● PROBLEM STATEMENT: Lines before the one containing "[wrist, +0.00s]" are excluded; retype that line and all remaining lines of the material exactly.

● RECORDED DATA:
## begin

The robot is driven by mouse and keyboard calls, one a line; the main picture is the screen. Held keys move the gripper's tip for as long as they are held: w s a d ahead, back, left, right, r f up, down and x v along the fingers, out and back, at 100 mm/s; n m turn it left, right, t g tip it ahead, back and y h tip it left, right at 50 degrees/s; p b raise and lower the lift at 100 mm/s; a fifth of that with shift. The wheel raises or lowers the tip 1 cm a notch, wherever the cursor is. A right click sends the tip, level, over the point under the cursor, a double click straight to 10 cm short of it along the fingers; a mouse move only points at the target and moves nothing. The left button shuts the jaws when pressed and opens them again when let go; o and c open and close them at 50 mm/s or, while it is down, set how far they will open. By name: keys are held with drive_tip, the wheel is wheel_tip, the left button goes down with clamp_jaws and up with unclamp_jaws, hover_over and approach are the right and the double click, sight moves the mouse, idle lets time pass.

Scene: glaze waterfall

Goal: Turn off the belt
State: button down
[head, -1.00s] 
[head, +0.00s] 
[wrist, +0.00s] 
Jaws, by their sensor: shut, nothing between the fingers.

## end

● THE ANSWER:
[wrist, +0.00s] 
Jaws, by their sensor: shut, nothing between the fingers.

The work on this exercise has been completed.